Every time you walk out your front door, you can either find abundant ways to connect with neighbours, friends, and friendly strangers… or not.
It turns out that there is a direct relationship between friendships, community, and local municipality regulations. If your days and community aren’t shaping up the way you wish they were, one reason can be that your neighbourhood was designed for cars, not people.
My journey for this article started with a recent episode in Paris Marx’s podcast, featuring Doug Gordon and Sarah Goodyear, authors of Life After Cars. The conversation digs into the less obvious fallout of car culture, going well beyond traffic flow to examine what car dependency has done to us socially.
Goodyear references research showing that “people who live on streets with a lot of traffic have fewer friendships and connections with people on their own street than those who live on lightly trafficked streets. That effect has been accumulating over generations now. I think that we’re really in a sort of almost end-stage illness with this automotive dependence and what it’s done to us as a society. The polarisation we see in our politics, the sadness, loneliness and anxiety that we see in our children, can be directly attributed to automotive infrastructure and dependence.”
We have even excluded children from society “because they can’t get out of the house without someone driving them there. The effect on children and their perceptions of the world and their ability to foster their own sense of independence is significant.”
Part of the research Goodyear mentions comes from Berkeley urban designer Donald Appleyard, who in the late 1970s compared two streets in San Francisco. On a street with light traffic (2,000 cars daily), residents knew significantly more neighbours and had substantially more friendships. On a street with heavy traffic (16,000 cars daily), residents had only one-third as many friends. Wider streets designed for faster or more traffic literally prioritizes speed over people and pushes friendship to the margins.


Think about what childhood used to mean. Kids walking to school, playing street hockey, riding bikes to friends’ houses. These interactions were how children learned to navigate the world independently, how they formed their own social networks, how they became part of the community rather than passengers through it. Now fewer and fewer neighbourhoods allow for this sort of freedom and belonging.
But there are alternatives emerging. The concept of “play streets” is gaining traction in communities across North America and the UK. These are regular residential streets temporarily closed to through traffic so children can play freely. Not playgrounds. Not organized activities. Just streets returned to their original purpose as public space where neighbours naturally gather and kids can be kids.
Cities are also rethinking traffic safety through initiatives like Vision Zero, which operates on the principle that no loss of life in traffic is acceptable. Instead of treating traffic deaths as inevitable “accidents,” Vision Zero redesigns streets to protect the most vulnerable users: pedestrians, cyclists, children, elderly people. The approach recognizes that when we design for cars first, people pay the price.

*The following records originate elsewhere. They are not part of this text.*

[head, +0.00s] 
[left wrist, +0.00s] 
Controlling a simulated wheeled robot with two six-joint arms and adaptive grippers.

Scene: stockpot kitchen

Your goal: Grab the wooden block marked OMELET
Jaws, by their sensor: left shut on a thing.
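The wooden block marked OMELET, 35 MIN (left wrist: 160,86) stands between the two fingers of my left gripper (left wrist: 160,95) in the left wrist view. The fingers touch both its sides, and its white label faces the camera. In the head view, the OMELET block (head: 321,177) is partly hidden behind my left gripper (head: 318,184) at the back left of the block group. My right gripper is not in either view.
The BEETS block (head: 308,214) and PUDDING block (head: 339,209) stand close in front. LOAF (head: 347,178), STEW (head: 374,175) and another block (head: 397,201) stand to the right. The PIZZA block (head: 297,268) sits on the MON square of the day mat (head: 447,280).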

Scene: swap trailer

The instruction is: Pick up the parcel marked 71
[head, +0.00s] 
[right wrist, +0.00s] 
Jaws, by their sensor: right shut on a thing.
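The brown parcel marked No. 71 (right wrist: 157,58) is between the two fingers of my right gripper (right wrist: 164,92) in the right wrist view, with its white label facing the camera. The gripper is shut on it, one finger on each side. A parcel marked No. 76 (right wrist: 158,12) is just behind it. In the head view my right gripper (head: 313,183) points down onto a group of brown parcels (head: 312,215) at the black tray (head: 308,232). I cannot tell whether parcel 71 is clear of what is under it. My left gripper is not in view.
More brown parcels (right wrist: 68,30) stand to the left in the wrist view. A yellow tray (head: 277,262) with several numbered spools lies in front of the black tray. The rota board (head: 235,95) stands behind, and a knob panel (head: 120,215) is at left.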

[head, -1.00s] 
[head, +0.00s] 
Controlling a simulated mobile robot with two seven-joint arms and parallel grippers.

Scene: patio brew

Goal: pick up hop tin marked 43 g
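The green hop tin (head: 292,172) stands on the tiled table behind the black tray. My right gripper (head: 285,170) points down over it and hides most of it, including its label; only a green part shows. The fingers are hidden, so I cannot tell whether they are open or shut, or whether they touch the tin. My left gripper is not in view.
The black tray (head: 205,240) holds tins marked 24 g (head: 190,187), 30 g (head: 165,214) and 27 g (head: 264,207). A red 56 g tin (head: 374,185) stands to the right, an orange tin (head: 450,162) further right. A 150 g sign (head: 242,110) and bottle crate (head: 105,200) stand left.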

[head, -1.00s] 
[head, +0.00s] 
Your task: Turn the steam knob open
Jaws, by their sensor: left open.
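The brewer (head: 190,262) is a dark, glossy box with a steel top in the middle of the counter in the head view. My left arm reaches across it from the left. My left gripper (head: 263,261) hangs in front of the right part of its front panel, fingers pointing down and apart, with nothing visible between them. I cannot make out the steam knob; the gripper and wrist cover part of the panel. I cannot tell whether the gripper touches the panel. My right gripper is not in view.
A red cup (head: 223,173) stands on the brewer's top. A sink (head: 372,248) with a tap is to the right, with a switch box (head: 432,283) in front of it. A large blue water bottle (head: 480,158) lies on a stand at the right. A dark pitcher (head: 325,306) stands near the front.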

Paris offers a glimpse of what’s possible when a city actively chooses people over cars. The French capital has systematically reduced car access over many years, expanded bike lanes, created pedestrian zones, and reclaimed streets for community use. The results aren’t just environmental, they’re social. Cafes now spill onto sidewalks and children bike to school. The city becomes a place to be a part of, not just pass through.
Research by Jan Gehl, cited in the book Pedestrian & Transit-Oriented Design by Reid Ewing and Keith Bartholomew, shows the impact that physical distance plays on interpersonal interaction between people who share space. The closer people are, the richer the social possibilities:
At 100+ feet: You can tell a person is a person (not just an object), but that’s about it.
At 70 feet: You can recognize a face and hear a loud voice, the outer limit of social connection.
At 48 feet: You can see facial expressions in detail, so interaction starts to become possible.
At 6 to 12 feet: You’ve entered “social distance” which is close enough for easy conversation.
At 4.5 feet or less: You’ve entered “personal distance,” the realm of friends and close acquaintances.
At 0-1.5 feet: You’ve entered “intimate distance” so you’re probably hugging your friend now.
Ewing notes, “These distances set the limits of human scale for social interaction and, by extension, how space is designed.” Or, should be designed. In many cases, our places were definitely not designed this way.
This isn’t about demonizing cars or pretending everyone can bike to work tomorrow. It’s about understanding what car dependency has actually cost us, not just in congestion but in community, childhood and connection.